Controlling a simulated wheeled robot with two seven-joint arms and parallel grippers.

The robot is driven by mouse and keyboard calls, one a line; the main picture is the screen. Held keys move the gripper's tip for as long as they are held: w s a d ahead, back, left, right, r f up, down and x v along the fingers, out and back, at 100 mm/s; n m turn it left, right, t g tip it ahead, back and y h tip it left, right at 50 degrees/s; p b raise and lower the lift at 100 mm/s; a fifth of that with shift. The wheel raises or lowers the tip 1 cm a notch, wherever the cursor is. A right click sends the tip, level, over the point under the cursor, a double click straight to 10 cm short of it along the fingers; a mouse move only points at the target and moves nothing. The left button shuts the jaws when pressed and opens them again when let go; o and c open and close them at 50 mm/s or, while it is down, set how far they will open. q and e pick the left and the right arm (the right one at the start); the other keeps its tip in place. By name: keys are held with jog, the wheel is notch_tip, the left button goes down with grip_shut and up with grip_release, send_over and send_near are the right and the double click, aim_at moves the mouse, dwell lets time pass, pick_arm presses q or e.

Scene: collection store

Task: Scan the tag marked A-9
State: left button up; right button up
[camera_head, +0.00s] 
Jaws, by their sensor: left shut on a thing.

|---|

• Work to do: Return every line exactly.

• Task result:
Controlling a simulated wheeled robot with two seven-joint arms and parallel grippers.

The robot is driven by mouse and keyboard calls, one a line; the main picture is the screen. Held keys move the gripper's tip for as long as they are held: w s a d ahead, back, left, right, r f up, down and x v along the fingers, out and back, at 100 mm/s; n m turn it left, right, t g tip it ahead, back and y h tip it left, right at 50 degrees/s; p b raise and lower the lift at 100 mm/s; a fifth of that with shift. The wheel raises or lowers the tip 1 cm a notch, wherever the cursor is. A right click sends the tip, level, over the point under the cursor, a double click straight to 10 cm short of it along the fingers; a mouse move only points at the target and moves nothing. The left button shuts the jaws when pressed and opens them again when let go; o and c open and close them at 50 mm/s or, while it is down, set how far they will open. q and e pick the left and the right arm (the right one at the start); the other keeps its tip in place. By name: keys are held with jog, the wheel is notch_tip, the left button goes down with grip_shut and up with grip_release, send_over and send_near are the right and the double click, aim_at moves the mouse, dwell lets time pass, pick_arm presses q or e.

Scene: collection store

Task: Scan the tag marked A-9
State: left button up; right button up
[camera_head, +0.00s] 
Jaws, by their sensor: left shut on a thing.

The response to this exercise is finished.